[BEGIN Given records]

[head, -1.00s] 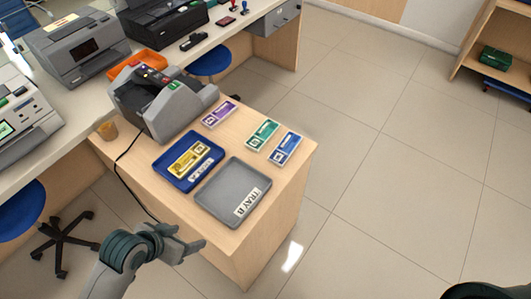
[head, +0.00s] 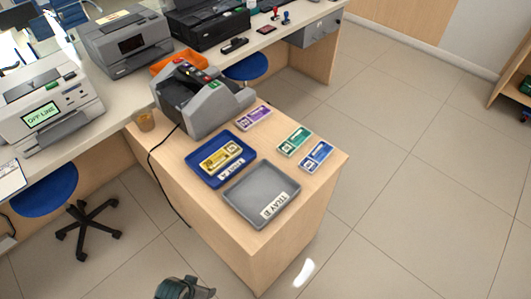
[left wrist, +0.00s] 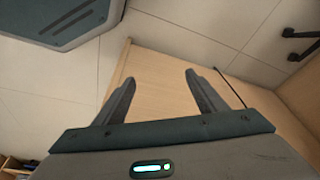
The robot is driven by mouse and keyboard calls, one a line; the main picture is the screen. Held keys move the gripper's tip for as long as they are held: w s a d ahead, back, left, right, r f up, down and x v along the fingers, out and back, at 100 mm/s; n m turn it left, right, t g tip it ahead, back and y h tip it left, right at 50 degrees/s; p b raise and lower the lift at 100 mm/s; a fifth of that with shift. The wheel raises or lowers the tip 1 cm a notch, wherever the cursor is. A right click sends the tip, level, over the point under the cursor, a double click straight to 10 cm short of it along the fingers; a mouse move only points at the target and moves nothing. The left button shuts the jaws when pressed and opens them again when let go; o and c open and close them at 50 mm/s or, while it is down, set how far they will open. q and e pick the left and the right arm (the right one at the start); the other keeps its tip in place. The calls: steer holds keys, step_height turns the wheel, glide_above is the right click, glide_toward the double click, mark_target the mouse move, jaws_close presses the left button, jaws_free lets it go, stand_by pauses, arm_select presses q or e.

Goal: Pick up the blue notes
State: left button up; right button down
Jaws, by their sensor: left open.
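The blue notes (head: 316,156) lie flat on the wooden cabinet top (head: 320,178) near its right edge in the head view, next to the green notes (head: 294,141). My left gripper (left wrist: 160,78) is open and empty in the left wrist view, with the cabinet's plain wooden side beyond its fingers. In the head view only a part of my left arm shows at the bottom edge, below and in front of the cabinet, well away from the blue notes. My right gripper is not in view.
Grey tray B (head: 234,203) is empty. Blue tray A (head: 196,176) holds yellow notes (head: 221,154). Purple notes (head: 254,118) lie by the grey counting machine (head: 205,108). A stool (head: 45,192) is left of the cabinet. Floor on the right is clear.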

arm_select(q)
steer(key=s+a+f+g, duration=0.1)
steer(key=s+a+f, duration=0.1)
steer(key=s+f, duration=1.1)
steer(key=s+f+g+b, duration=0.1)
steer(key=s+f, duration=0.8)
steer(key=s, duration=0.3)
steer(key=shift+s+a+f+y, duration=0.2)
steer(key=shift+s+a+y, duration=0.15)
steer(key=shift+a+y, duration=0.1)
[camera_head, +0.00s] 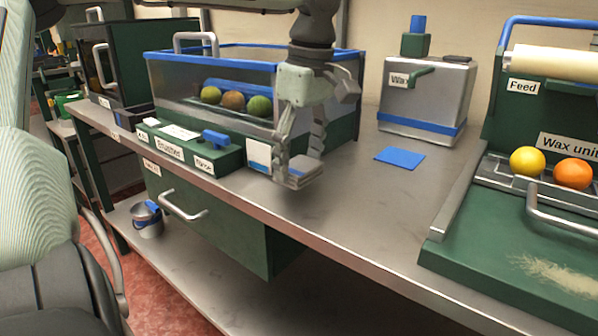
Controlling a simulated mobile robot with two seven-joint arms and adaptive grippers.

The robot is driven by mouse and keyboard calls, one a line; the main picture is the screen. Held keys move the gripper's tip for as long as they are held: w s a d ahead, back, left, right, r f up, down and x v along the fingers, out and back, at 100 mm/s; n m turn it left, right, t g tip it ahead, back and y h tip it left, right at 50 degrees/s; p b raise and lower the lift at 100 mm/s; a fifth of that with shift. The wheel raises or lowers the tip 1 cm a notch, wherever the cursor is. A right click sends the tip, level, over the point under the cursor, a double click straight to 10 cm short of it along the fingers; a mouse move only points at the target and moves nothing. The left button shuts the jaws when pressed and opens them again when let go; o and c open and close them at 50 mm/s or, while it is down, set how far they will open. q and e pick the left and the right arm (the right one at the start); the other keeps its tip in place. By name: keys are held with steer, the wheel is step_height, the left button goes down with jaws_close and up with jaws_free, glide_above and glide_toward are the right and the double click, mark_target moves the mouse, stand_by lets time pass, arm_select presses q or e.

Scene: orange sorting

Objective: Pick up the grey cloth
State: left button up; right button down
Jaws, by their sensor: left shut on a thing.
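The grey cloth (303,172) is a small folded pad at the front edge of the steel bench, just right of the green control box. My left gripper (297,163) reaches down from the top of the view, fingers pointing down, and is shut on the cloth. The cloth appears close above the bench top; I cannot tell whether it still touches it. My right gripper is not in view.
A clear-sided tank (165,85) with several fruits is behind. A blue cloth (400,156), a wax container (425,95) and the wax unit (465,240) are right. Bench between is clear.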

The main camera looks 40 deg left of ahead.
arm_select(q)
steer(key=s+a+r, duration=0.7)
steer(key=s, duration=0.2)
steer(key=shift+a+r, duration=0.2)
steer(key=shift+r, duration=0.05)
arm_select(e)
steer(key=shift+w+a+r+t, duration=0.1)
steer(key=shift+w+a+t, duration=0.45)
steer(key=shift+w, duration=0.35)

[END Given records]
[BEGIN Given records]

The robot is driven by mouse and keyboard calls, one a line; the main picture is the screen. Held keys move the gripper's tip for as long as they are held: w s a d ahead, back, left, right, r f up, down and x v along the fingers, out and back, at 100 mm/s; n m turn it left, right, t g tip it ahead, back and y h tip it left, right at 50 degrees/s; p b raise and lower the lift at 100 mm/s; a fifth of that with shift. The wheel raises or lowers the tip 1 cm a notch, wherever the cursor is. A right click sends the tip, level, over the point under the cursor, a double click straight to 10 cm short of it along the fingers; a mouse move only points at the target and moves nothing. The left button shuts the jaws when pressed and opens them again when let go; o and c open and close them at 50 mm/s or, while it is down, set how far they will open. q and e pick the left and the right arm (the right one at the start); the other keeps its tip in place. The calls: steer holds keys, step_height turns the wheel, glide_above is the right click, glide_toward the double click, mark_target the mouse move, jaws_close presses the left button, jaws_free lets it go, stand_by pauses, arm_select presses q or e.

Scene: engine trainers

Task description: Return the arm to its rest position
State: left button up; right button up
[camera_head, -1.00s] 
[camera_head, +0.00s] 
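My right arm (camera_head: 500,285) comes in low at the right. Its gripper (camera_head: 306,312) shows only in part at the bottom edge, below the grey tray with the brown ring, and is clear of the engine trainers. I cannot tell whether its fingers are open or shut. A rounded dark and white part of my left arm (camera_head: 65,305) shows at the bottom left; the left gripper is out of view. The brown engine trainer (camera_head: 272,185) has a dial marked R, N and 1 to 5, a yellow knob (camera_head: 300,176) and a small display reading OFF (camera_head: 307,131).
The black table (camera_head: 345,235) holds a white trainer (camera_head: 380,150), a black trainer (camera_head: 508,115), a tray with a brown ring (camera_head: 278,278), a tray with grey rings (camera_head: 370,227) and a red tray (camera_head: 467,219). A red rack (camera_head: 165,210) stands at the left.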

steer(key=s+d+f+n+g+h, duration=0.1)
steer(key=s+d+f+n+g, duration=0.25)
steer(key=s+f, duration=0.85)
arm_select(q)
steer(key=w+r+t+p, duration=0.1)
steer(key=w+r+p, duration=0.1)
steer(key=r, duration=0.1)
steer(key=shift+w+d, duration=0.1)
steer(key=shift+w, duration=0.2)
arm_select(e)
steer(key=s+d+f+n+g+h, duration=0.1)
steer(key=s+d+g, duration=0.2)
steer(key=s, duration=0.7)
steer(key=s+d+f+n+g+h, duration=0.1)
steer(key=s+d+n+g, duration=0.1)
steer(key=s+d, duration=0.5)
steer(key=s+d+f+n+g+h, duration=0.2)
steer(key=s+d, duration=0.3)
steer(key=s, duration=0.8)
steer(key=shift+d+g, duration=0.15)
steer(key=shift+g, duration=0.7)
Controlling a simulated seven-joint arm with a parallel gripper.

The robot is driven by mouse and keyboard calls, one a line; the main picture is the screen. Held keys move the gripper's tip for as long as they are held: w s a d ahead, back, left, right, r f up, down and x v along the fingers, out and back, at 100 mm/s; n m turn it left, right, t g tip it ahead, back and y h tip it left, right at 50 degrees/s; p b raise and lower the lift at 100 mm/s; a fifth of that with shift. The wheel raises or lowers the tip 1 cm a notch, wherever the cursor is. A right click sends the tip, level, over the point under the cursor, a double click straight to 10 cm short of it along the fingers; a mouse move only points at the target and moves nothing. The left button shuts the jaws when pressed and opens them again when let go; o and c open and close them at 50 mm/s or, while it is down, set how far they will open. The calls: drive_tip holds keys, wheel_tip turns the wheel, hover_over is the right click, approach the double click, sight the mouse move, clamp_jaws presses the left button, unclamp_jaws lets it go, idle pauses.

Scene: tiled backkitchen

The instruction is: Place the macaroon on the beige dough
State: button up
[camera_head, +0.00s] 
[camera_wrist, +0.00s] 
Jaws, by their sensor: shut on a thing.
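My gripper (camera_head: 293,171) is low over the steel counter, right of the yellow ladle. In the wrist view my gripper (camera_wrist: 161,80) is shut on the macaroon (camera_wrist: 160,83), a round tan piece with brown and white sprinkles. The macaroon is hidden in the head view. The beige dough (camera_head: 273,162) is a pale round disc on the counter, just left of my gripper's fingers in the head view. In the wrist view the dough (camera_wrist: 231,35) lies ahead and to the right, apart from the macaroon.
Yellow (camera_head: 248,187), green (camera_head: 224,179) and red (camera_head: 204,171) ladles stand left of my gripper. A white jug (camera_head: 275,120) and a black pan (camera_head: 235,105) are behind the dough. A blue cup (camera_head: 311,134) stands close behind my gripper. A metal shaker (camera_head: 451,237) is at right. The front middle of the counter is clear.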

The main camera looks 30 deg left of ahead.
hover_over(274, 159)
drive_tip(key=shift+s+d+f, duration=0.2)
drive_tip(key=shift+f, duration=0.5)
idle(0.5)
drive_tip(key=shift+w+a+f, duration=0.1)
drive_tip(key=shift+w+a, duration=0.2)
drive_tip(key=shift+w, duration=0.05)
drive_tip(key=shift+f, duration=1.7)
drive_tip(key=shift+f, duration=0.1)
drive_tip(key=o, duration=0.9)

[END Given records]
[BEGIN Given records]

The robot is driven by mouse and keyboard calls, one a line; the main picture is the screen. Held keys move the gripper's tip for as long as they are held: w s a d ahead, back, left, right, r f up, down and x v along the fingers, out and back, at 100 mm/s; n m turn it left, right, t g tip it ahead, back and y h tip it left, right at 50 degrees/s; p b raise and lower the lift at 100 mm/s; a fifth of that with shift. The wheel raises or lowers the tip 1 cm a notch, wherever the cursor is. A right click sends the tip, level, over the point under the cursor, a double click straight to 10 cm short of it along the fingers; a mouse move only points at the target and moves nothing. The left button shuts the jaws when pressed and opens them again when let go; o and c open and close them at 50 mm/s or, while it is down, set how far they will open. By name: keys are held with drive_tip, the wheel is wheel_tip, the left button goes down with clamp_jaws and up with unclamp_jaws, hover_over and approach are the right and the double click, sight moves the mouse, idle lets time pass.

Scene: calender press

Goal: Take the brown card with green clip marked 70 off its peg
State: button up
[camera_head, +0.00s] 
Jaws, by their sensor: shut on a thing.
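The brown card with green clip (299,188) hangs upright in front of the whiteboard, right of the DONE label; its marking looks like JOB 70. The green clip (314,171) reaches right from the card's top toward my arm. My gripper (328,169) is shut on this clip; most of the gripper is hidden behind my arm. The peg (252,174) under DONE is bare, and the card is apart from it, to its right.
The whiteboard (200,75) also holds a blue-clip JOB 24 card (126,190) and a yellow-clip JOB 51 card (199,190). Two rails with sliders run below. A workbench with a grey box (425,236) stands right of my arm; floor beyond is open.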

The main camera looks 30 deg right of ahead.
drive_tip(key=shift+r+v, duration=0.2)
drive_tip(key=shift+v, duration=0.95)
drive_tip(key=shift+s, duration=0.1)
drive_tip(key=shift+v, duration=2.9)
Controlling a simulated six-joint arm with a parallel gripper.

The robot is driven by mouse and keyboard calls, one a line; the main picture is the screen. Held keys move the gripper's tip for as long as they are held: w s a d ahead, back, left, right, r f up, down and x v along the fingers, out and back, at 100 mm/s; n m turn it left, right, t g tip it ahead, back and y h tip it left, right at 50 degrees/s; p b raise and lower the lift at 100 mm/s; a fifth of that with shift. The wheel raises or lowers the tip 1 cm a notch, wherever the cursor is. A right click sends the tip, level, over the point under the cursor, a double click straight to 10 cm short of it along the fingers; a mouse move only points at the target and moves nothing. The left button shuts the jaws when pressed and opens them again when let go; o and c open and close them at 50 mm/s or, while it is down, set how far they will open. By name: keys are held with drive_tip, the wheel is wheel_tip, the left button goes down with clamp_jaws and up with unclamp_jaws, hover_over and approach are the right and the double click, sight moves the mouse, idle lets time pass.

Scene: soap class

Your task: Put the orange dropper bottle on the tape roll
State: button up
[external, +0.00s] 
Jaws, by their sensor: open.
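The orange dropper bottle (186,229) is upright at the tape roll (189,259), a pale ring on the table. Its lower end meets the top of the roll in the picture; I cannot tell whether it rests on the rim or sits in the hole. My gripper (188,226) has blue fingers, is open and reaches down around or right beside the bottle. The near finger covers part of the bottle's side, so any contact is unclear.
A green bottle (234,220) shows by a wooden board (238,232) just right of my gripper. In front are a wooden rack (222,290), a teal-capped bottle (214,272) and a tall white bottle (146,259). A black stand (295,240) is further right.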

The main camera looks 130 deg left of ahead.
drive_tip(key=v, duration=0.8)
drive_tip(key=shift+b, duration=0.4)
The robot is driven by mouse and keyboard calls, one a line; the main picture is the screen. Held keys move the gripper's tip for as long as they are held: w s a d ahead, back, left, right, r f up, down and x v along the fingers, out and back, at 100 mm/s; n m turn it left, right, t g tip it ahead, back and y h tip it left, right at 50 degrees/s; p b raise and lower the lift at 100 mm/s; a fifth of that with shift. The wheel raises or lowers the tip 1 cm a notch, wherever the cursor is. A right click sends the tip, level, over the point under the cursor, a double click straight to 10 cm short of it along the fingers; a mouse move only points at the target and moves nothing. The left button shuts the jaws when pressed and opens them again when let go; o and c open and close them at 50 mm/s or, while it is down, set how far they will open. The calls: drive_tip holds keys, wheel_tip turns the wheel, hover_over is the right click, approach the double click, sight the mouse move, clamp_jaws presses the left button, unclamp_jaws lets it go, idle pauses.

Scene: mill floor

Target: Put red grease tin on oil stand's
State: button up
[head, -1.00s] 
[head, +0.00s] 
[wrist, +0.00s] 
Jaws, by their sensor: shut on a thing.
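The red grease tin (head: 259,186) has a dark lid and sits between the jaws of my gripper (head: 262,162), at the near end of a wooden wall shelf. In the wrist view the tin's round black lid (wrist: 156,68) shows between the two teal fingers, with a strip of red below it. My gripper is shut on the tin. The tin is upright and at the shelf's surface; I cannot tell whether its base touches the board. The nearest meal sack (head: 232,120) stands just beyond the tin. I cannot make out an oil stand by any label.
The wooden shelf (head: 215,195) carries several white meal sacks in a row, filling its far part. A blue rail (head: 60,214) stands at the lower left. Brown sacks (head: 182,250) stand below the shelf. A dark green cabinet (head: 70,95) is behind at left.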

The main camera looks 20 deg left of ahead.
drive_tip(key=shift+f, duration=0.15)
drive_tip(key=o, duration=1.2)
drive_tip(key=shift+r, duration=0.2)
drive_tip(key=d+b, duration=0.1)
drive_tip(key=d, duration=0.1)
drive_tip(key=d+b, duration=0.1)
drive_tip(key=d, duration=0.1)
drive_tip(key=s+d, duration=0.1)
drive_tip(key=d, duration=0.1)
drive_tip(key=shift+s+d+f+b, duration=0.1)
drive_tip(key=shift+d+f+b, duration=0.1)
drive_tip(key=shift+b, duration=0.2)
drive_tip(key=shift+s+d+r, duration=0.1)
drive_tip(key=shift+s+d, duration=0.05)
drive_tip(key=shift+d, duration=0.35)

[END Given records]

■ Problem details:
Out of the material above, gather each line where "Controlling" appears.

■ Finished task:
Controlling a simulated mobile robot with two seven-joint arms and adaptive grippers.
Controlling a simulated seven-joint arm with a parallel gripper.
Controlling a simulated six-joint arm with a parallel gripper.

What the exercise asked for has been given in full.